Most of Dali’s symbolism is seen in “The Hallucinogenic Toreador” (1969-1970). Here Dali acknowledges Op Art with his colored balls in the cape draped over the toreador’s shoulder. The balls are supposedly arranged like the twelve towers of Antoni Gaudi’s Cathedral of Barcelona. The Dalmatian dog at the pool shows Dali’s fascination with the scientific work of R D James, who removed details from objects until near invisible. A chair in the lower left salutes Cubism and Juan Gris. Venus de Milo figures (inspired from the logo of that brand of colored pencils) and corporeal shadows make up the shirt and face of the toreador. A tear is shed for the dying bull who is shown in the rocks of Cape Creus. Below is the Mediterranean Sea and a tourist on an air mattress.
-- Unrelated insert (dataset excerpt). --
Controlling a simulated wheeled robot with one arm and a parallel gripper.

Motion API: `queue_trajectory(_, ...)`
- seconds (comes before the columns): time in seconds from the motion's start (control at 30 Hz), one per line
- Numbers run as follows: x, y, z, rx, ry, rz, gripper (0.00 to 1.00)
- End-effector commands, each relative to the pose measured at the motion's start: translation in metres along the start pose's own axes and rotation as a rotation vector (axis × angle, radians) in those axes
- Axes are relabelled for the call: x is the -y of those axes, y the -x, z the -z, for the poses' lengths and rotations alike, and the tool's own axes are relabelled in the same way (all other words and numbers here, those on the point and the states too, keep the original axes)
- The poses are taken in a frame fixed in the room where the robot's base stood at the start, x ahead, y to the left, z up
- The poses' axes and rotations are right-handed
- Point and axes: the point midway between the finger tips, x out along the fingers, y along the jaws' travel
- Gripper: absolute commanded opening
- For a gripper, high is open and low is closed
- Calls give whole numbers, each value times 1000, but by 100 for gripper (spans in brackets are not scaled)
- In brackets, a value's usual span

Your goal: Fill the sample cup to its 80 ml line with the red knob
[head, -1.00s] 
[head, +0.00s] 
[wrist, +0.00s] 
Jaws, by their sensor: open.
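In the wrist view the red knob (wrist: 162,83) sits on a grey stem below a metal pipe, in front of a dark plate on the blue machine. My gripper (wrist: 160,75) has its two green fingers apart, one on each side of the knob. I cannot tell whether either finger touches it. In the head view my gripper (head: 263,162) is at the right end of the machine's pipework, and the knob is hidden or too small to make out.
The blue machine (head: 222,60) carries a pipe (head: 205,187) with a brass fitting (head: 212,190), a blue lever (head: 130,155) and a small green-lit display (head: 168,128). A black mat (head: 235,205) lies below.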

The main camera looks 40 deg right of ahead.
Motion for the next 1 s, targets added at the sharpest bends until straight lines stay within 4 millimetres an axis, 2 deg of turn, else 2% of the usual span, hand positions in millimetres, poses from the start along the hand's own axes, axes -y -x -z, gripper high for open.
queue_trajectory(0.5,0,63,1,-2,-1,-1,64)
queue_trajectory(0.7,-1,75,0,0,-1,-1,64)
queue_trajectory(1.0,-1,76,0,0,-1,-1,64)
There is a small boy with a hoop representing Dali, and brightly colored shadows of Venus de Milo faces represent the Crucifixion (?). This painting is supposedly Dali’s greatest and most successful double image. Another that fascinated me was the “Bust of Voltaire” made up by two Dutch merchants at a slave market!
A special exhibit of watercolors done by Dali was set up for the 25th anniversary of the State of Israel, titled “Miyah.” Also on display were some pictures that Dali has done over, such as the picture of the sheep in a field is made to look like sheep in a woman’s boudoir! There was a Nieuw Amsterdam bust sculpture of an Indian, which Dali did over with the eyes being two heads of two Dutch merchants sitting at a table (Indian’s chin) with a basket of fruit (the lips), and the nose is a “Premonition of the Coke Bottle.” Also painted plates, medallions, glass sculptures, and other items. A tribute to a man’s imagination and creative powers! A genius likened to Leonardo da Vinci.
We went into the gift shop, and Kent filled out a questionnaire to enter a contest to win a Dali-designed scarf.
It was still raining when we left and we and others were skidding when trying to accelerate from standstill. Kent found the Fish House on US-19. He had a martini sans rocks, and then a white wine; I guess he is on vacation. He had the salmon special; a pastry shell filled with salmon, spinach and Monterey Jack cheese, that came with a salad, a pair of hush puppies, and fries. He was given a baked potato, which he gave to me after he then got his fries. I had the seafood medley of shrimp, clams, oysters, and scallops, and a second baked potato! The bill came to $14.
The sun was coming out when we went to check into the Adam’s Mark, so after parking in their garage and taking our things up, we put on bathing suits and went to the beach. Just in taking off my shirt I almost lost the bikini top, so I was cautious in jumping the waves. Decided to lie in the sun until Kent came out of the water to watch our things. I ran back to the room to change to a one-piece bathing suit. Our room had a gulf view right down on the strand, and a balcony, too.
View from the hotel
We did some more jumping the waves, until about 17:30. When we entered the hotel, we heard steel drum music and went to investigate. A band was playing by the pool, where we met Ralph and his wife. Kent had a drink with them. We weren’t hungry for dinner, and watched a movie on HBO, “Spring Break.” Then Kent sat on the balcony to smoke and he had at least four beers. I knew I had lost him for the evening. So when I decided to go for a walk, I was surprised he decided to come, too. We walked to the fishing pier, but you needed to pay to walk out on it, and we didn’t bring any money. We walked out on the causeway and sat on a bench, but Kent was falling asleep. Back in the room we found a basket of fruit, compliments of the manager for the inconvenience of being put in the Holiday Inn last night.

Sunday, June 24, 1984
We went out to the beach from 10:30 to 12:00, then drove to ChiChi’s for lunch. Kent wanted a Margherita, but it was too early for the bar to be open. Munched on nacho chips with a cold (as in very mild) sauce, and a mild hot sauce. We both ordered the Chihuahua dinner with three flautas, refried beans and rice. Kent remarked it was plain. The Mexican music was a bit overbearing with the speaker right over our heads. Kent filled out a feedback card, and we paid the bill of $15.
Returned to the hotel at 14:00, and I had to leave for the Tampa airport. Filled the rental car with gas, and checked it in, trying the new express return computer system. Took the People Mover to the gate to check in for the 16:15 flight to Atlanta. Left only a few minutes late. Arrived in Atlanta at 17:40, and checked in for the 18:50 flight to Providence. It left a half hour late, arriving in Providence at 21:30. Got my car for $7.50 and drove home.

1 comment:

Charlie said...

Great post! I was a kid living in Clearwater in 1984 so I enjoyed reading it and seeing the pics...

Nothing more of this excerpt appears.